If one player has the same probability, $p$, of winning each point (and so a probability $1-p$ of losing it) and you need to win $n$ games to be the winner of the match then we can calculate the player's chance of having $n$ successful points before having $n$ losses. Suppose that the two players are evenly matched so $p$ is very close to $\frac{1}{2}.$ We can write $p$ as $p = \frac{1}{2}+ s,$ where $s$ is a very small positive quantity (much less than $\frac{1}{2}$). Then the probability of $n$ wins before $n$ losses in a sequence of random trials is approximately $$Q = \frac{1}{2} + 2s\sqrt{\frac{n}{\pi}}.$$ (This approximate formula is from J. Haigh, IMA J. of Management Mathematics 20, 97 (2009) and is only accurate when $2s\sqrt{\frac{n}{\pi}}$ is less than $\frac{1}{2}.$)

What is your chance of winning at table tennis?
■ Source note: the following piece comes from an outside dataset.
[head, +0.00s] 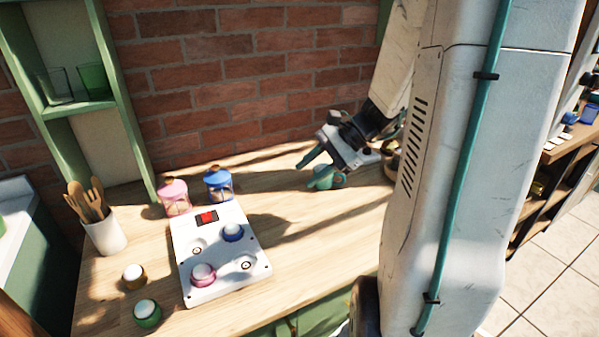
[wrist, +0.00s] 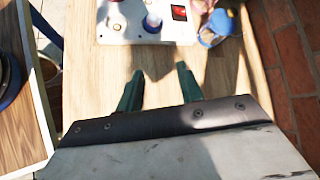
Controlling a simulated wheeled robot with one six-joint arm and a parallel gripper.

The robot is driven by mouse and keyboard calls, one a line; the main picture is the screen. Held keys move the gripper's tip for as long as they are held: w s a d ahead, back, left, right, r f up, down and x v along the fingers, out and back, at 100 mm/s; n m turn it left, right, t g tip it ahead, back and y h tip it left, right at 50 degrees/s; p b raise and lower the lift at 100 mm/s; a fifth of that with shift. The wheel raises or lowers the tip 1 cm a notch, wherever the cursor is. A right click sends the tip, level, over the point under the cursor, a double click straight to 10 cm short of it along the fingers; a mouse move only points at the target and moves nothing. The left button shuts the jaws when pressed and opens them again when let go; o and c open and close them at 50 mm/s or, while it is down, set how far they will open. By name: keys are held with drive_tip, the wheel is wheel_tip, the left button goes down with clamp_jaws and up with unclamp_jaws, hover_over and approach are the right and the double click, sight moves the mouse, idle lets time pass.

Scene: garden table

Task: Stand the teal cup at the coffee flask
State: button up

So, if the chance of winning each point is exactly $\frac{1}{2},$ then $s$ is zero and the match-winning probability, $Q,$ is $\frac{1}{2}$ also. We also see that a very small advantage for one player (i.e. $s$ very small and positive) gets steadily amplified (growing as the square root of $n$) as the number of games played increases – skill (i.e. $p > \frac{1}{2}$ ) steadily asserts itself. You can also see that the more evenly matched the two players, the more games you need to play in order for $Q$ to grow significantly larger than $\frac{1}{2}.$ This is why, for example, top level mens' tennis matches may use five sets rather than just three.

The general rule is that for evenly matched players, the marginal advantage grows as $2s\sqrt{\frac{n}{\pi}}$ in the quest to be the first to win $n$ games. Roughly, the marginal probability of winning a game to $n$ points by at least two clear points and then win $m$ games to win the whole match will be $$2\sqrt{\frac{m}{\pi}} \times 2s\sqrt{\frac{n}{\pi}}= \frac{4s}{\pi}\sqrt{m\times n}.$$ This is because marginal advantage for winning a set of $m$ games with a marginal advantage $s^\prime$ is $$2s^\prime\sqrt{\frac{m}{\pi}.$$ But $$s^\prime=2s\sqrt{\frac{n}{\pi}}$$ is the inherited advantage from playing $n$ points in each game. The key quantity is the product $m \times n.$ If $m \times n$ is the same for two different scoring systems, then they will reward skill equally for evenly matched players. What is the situation with the table tennis scoring changes? In the old days we needed $n = 21$ points to win a game and $m = 2$ games to win the match because the rule was best of three. So, $m \times n = 42.$ Now, if we play $n = 11$ points and play best of seven, so $m = 4$ and $m \times n = 44.$ The numbers 42 and 44 are so close that somebody must have known what they were doing when they changed the table tennis scoring system! The new system is almost the same in terms of its reward for skill over luck but offers twice as much spectator interest and less server bias. A third alternative would have been to play best of 5, ie $m = 3$ and up to, say, $n = 15$ points, which gives a fairly similar value of $m \times n = 45,$ but this is too close to the old system with $n = 21$ to create a radical change. Playing games to $n = 9$ points with, say, $m = 5$ (i.e. best of 9) and one serve each would be another possibility with the same reward for skill. The meaning of common factor in these evenly matched games is fairly clear: $m \times n$ is a good indicator of the total number of points that are going to be contested in the match. Keeping this roughly the same is useful for event planning purposes and also keeps the skill to luck reward about the same for evenly matched players.